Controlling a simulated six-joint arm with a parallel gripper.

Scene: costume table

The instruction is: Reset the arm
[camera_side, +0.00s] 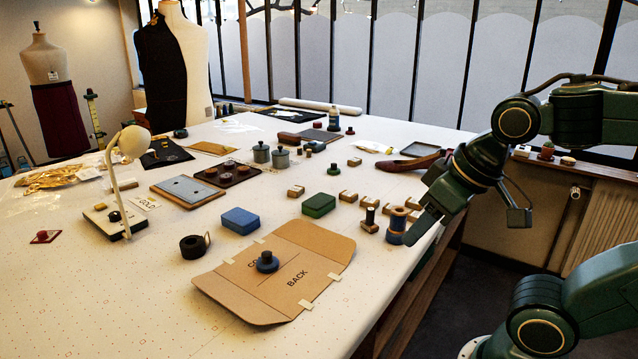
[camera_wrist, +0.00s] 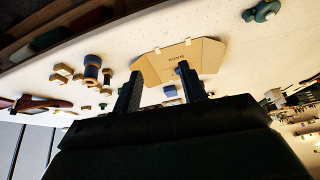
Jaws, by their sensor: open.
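My gripper (camera_side: 428,226) is at the right edge of the table in the side view, angled down to the left near the spools. In the wrist view my gripper (camera_wrist: 158,84) shows two dark fingers spread apart with nothing between them. The open cardboard folder (camera_side: 250,290), marked BACK, lies flat on the table, and a dark blue knobbed piece (camera_side: 267,263) stands on it. The folder also shows beyond the fingertips in the wrist view (camera_wrist: 200,55).
A blue-wound spool (camera_side: 396,226) and a smaller dark spool (camera_side: 370,220) stand close to my gripper. A blue block (camera_side: 239,221) and a green block (camera_side: 318,205) lie behind the folder. A lamp (camera_side: 118,185) stands at left. The table's front left is mostly clear.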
┄┄┄┄┄┄┄┄┄┄
Take the lines from the one holding "The instruction is: Reset the arm" to the one holding "[camera_wrist, +0.00s]", both lines included, and give them again exactly, with no pictures.

The instruction is: Reset the arm
[camera_side, +0.00s] 
[camera_wrist, +0.00s] 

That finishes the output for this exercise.